A few days back, many precious lives were lost in Laddakh due to a cloud burst. I convey my heart felt condolences to the
family members and other near and dear ones of those who have perished. In this hour of grief, the whole country stands with
the people of Laddakh. It is my assurance that the central government will do everything possible for rehabilitation of the
When I addressed you last year on Independence Day, our country was facing a number of difficulties. There was a drought like
situation in many parts of the country. We were also affected by the global economic slow down. I am happy to say that we
have acquitted ourselves well in these difficult circumstances. Despite many problems, the rate of our economic growth has
been better than most other countries in the world. This shows the strength of our economy.
This strength has been evident not only in the last one year but also in our economic progress in the last many years. Today,
India stands among the fastest growing economies of the world. As the world's largest democracy, we have become an example
for many other countries to emulate. Our citizens have the right to make their voice heard. Our country is viewed with
respect all over the world. Our views command attention in international fora.
All of you have contributed to India's success. The hard work of our workers, our artisans, our farmers has brought our
country to where it stands today. I specially salute our soldiers whose bravery ensures the safety of our borders. I pay
tribute to all those martyrs who have sacrificed their lives for our country.
We are building a new India in which every citizen would have a stake, an India which would be prosperous and in which all
citizens would be able to live a life of honour and dignity in an environment of peace and goodwill. An India in which all
problems could be solved through democratic means. An India in which the basic rights of every citizen would be protected.

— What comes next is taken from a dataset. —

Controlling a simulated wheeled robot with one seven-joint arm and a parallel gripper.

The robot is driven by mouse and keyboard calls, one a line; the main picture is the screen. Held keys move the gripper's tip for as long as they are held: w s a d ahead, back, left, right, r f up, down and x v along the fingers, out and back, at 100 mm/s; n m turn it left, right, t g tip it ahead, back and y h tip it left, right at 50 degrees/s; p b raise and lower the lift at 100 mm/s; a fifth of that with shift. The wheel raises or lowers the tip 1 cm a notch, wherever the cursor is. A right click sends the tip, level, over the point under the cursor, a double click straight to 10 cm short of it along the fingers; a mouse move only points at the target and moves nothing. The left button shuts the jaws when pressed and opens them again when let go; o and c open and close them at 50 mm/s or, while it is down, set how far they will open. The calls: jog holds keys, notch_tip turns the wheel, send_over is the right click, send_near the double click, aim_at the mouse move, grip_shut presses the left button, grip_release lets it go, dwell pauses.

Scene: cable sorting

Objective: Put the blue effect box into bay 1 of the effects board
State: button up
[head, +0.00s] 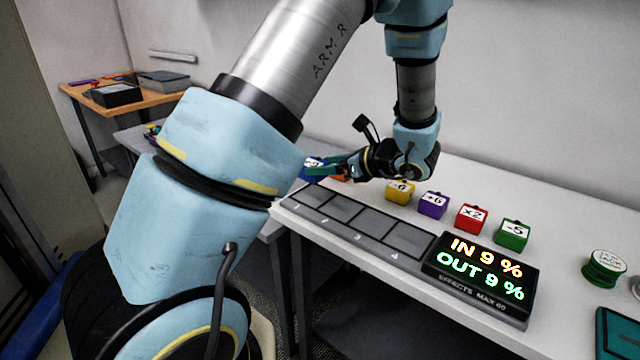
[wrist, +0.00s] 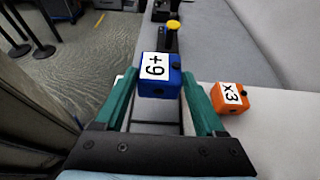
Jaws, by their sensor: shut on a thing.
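The blue effect box (wrist: 159,75), labelled +9, is between the green fingers of my gripper (wrist: 158,88) in the wrist view. My gripper is shut on it. In the head view the blue box (head: 314,168) shows partly, with my gripper (head: 325,168) around it, near the far left end of the effects board. The effects board (head: 345,240) is grey, with a row of numbered bays that look empty. Bay 1 (head: 307,199) is at its left end. My forearm hides part of the table beside it. I cannot tell how high the box is held.
An orange x3 box (wrist: 230,97) stands right of my gripper. Yellow (head: 400,192), purple (head: 433,205), red (head: 471,219) and green (head: 512,233) boxes stand behind the board. A display (head: 480,268) reads IN 9 %, OUT 9 %. A green spool (head: 604,268) is at the right.

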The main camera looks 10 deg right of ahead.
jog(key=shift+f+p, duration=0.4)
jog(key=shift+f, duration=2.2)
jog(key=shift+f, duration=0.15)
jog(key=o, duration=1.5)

In the last few years, we have taken many significant steps in this direction. Every person living in rural areas now has the
assurance of 100 days of employment through the Mahatma Gandhi National Rural Employment Guarantee Act. The Right
to Information Act is helping our citizens to become more aware. This year our Government has enacted the Right to Education
which will help every Indian to share in the benefits of the country's economic progress and also to contribute to it. To
ensure equal partnership of women in our progress, we have taken initiative for reservation for women in Parliament and in
State legislatures. Apart from this, reservation for women has been increased to 50 per cent in local bodies.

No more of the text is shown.